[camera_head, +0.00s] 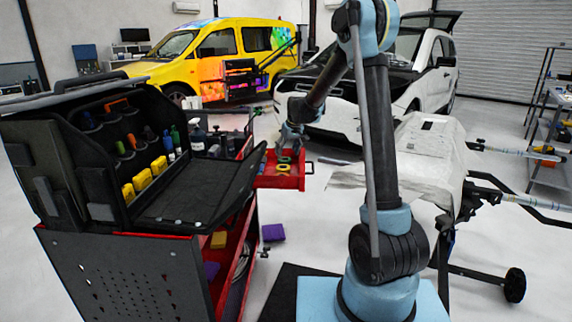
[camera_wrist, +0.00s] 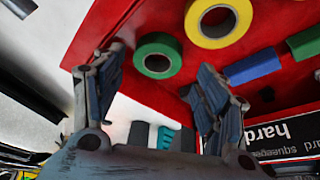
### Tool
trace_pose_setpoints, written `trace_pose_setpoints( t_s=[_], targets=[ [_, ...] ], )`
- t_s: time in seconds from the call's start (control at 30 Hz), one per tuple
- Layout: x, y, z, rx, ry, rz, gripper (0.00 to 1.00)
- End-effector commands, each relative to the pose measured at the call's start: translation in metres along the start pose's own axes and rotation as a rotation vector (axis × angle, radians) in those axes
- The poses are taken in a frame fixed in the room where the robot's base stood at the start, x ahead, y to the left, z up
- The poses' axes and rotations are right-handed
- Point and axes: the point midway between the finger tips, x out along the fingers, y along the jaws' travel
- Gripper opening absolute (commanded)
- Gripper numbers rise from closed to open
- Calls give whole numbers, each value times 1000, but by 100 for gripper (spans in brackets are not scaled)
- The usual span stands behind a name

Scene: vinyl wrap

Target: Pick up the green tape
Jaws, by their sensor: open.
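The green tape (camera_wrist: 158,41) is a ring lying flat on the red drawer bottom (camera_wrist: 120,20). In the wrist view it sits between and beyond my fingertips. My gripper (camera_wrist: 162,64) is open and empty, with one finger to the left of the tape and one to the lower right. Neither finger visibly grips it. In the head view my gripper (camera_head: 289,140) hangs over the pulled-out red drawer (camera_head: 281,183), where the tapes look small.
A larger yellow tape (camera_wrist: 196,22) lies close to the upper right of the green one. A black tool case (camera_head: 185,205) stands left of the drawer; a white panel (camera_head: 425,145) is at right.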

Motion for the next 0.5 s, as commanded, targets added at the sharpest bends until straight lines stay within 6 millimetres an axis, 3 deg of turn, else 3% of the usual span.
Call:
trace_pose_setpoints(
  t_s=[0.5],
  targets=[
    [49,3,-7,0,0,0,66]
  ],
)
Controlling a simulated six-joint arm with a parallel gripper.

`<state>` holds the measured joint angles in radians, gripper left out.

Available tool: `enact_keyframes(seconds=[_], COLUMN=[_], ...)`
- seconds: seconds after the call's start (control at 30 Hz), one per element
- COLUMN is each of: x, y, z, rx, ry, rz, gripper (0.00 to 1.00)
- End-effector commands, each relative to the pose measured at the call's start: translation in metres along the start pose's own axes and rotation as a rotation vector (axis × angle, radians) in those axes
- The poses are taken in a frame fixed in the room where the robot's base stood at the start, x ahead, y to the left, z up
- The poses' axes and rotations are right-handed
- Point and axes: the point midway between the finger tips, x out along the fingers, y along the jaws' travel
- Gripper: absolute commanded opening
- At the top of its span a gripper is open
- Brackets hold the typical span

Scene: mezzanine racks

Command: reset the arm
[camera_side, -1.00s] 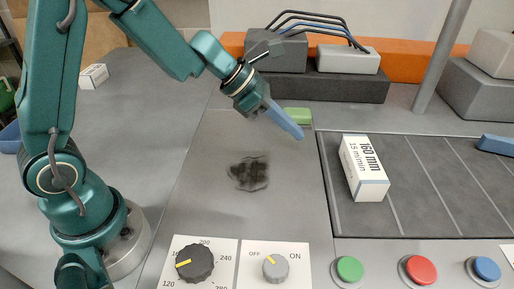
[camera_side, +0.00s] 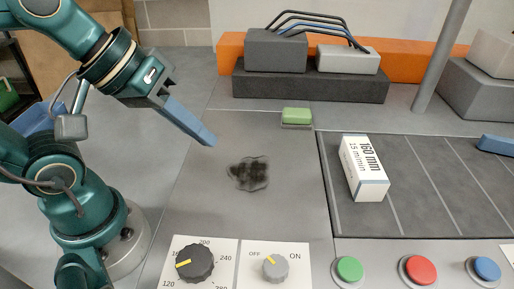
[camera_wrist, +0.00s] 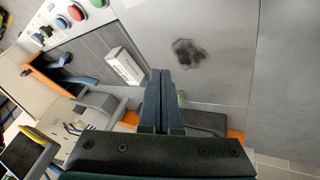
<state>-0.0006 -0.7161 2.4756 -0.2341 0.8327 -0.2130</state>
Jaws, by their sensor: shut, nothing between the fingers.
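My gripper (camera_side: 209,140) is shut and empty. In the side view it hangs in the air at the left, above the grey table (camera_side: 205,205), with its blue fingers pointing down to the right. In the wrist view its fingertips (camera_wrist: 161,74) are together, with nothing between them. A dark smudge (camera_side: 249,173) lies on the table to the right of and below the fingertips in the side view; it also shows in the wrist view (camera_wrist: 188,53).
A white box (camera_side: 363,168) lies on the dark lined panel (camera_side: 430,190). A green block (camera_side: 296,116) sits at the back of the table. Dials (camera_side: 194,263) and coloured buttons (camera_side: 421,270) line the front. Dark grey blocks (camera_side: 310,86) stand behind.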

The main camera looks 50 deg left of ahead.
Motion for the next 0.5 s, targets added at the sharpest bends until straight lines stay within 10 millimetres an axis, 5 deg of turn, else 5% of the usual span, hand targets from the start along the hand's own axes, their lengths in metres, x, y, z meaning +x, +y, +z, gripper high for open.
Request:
# # # # #
» Problem requirements:
Extract exactly and only these lines: the line containing "- Gripper opening absolute (commanded)", the line containing "Target: Pick up the green tape", and every line between them.

» Response:
- Gripper opening absolute (commanded)
- Gripper numbers rise from closed to open
- Calls give whole numbers, each value times 1000, but by 100 for gripper (spans in brackets are not scaled)
- The usual span stands behind a name

Scene: vinyl wrap

Target: Pick up the green tape

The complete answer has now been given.